▶ EXERCISE BRIEF
Gather, from the data below, each line in which the word "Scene" occurs.

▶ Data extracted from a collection
####
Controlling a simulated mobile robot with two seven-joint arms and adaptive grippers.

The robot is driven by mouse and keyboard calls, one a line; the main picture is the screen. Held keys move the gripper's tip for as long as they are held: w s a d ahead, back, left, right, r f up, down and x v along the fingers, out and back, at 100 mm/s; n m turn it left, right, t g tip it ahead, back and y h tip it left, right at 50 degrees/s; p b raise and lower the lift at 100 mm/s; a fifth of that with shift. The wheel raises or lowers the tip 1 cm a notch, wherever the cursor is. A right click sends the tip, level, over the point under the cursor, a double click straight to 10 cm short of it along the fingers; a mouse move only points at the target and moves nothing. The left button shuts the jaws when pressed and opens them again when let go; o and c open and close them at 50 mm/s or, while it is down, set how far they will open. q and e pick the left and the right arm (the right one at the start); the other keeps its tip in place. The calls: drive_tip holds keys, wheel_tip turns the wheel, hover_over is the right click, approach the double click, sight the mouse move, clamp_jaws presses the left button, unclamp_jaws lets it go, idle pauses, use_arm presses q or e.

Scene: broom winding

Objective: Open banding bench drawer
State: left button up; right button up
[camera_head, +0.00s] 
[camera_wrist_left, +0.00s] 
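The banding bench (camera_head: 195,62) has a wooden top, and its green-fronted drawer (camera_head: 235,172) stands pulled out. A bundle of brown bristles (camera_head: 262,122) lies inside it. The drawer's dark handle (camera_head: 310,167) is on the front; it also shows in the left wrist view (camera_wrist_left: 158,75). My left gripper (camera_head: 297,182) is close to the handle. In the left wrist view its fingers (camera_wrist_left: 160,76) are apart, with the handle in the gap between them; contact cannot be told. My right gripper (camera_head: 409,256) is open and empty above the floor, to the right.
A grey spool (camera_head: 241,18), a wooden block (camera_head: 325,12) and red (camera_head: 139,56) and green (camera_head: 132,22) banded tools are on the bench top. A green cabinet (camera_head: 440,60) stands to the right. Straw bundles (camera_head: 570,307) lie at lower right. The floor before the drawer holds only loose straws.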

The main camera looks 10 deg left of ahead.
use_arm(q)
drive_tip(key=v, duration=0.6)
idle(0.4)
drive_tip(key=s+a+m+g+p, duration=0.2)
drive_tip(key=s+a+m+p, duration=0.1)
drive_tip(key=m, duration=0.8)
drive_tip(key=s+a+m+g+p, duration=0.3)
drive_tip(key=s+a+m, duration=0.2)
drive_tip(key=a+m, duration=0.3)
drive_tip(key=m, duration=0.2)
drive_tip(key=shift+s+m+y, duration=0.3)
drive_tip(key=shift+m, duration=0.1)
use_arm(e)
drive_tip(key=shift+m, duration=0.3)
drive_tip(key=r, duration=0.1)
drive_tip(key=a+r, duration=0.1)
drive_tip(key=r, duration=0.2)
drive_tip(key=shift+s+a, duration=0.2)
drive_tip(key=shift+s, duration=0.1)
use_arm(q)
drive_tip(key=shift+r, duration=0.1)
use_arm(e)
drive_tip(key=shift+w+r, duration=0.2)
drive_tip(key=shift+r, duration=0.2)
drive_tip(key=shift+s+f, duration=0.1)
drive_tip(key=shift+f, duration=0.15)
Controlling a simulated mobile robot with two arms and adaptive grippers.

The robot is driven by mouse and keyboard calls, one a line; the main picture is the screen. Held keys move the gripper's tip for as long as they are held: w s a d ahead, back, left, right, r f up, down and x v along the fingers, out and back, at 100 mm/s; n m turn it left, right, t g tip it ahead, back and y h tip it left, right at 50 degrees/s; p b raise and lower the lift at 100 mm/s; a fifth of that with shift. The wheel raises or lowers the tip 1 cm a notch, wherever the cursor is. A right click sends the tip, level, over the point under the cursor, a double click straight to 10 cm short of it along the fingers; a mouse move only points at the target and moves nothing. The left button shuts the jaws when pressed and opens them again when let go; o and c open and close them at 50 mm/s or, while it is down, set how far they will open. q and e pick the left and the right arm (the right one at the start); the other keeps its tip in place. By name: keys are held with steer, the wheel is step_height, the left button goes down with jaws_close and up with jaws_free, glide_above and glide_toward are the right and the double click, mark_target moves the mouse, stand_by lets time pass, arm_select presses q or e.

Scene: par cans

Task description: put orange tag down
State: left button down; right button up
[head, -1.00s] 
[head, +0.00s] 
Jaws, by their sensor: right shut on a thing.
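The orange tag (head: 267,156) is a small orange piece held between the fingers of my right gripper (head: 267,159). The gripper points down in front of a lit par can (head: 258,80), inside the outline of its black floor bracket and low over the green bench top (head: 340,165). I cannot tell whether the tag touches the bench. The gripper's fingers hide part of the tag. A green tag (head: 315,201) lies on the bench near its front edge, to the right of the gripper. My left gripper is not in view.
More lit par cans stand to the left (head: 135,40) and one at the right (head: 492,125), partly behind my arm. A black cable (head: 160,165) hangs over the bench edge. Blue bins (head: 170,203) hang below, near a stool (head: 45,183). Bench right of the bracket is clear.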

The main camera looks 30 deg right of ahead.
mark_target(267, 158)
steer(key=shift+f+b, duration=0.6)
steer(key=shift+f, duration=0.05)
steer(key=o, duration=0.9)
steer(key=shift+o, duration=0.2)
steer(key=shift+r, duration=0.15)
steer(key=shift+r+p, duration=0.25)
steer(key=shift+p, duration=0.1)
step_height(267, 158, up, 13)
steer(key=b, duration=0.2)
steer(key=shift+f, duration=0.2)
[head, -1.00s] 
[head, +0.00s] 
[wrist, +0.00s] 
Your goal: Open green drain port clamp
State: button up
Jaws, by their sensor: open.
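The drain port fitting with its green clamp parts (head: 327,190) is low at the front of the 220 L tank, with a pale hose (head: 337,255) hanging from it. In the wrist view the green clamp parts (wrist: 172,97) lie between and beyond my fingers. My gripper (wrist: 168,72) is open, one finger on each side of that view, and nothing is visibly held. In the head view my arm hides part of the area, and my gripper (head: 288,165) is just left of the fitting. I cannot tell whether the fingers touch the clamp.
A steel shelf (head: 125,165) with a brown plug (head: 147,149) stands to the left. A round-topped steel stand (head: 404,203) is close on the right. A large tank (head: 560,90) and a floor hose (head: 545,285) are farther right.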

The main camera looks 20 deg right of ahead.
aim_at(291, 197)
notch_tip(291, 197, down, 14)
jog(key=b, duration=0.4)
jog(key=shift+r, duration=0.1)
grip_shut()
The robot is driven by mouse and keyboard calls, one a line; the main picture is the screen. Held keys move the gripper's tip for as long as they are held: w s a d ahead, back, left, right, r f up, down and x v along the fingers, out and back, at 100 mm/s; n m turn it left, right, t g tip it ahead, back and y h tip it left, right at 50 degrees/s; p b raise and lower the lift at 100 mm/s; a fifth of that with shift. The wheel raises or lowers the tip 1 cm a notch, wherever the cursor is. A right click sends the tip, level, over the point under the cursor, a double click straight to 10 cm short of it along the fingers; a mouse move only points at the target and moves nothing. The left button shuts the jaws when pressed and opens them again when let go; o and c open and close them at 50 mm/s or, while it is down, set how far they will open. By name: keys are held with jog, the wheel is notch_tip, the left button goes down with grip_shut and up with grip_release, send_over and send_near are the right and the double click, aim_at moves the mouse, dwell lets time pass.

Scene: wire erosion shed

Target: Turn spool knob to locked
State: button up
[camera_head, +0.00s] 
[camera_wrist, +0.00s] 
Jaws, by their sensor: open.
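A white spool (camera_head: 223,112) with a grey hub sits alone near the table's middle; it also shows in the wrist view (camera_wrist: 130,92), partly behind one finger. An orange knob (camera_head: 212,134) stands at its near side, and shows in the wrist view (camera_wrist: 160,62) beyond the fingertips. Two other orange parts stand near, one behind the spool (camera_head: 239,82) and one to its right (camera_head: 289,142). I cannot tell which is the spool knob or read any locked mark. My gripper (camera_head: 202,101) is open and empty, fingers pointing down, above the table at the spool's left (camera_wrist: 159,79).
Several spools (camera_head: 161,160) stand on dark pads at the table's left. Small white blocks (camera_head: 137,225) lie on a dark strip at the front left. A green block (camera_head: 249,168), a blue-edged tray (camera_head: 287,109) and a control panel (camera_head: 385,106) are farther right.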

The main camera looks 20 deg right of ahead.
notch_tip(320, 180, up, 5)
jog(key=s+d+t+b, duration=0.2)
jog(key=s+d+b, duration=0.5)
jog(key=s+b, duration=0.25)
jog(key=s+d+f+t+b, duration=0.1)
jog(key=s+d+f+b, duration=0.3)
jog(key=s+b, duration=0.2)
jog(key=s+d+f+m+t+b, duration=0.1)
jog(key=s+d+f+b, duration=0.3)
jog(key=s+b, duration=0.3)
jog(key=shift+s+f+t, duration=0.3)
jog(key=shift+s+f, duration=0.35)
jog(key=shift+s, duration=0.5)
####
▶ WRITTEN SOLUTION
Scene: broom winding
Scene: par cans
Scene: wire erosion shed

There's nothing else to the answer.